[The problem] Beginning with the line that contains "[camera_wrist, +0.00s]" and ending with the line that contains "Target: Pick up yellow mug", reproduce each line exactly; include both and add nothing.

[Record list]
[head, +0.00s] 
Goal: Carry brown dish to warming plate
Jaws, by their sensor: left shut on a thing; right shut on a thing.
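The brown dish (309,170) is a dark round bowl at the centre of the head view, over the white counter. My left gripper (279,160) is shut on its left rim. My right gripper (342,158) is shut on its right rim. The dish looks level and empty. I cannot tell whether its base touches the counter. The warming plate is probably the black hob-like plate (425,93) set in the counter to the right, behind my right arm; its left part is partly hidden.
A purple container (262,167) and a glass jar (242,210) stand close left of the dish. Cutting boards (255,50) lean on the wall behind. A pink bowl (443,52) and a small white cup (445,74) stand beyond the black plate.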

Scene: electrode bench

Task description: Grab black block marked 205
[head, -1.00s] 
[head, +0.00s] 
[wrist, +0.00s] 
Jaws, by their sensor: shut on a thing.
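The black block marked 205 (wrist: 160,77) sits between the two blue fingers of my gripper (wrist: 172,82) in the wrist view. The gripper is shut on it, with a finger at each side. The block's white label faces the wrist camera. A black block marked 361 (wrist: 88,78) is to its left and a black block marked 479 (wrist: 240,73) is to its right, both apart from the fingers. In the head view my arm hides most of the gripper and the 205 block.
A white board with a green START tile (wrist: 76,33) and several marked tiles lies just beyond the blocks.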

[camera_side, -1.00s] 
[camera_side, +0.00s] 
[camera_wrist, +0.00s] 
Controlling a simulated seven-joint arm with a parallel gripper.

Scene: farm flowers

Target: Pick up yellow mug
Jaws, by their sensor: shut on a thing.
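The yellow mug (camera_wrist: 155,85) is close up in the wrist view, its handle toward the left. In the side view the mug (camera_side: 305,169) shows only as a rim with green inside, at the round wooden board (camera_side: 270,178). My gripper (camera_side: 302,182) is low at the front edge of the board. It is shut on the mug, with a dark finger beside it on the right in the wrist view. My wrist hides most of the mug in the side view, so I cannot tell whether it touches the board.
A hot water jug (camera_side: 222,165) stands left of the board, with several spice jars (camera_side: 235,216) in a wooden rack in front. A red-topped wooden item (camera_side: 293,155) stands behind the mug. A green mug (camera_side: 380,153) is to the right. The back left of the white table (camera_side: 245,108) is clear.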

[Written response]
[camera_wrist, +0.00s] 
Controlling a simulated seven-joint arm with a parallel gripper.

Scene: farm flowers

Target: Pick up yellow mug

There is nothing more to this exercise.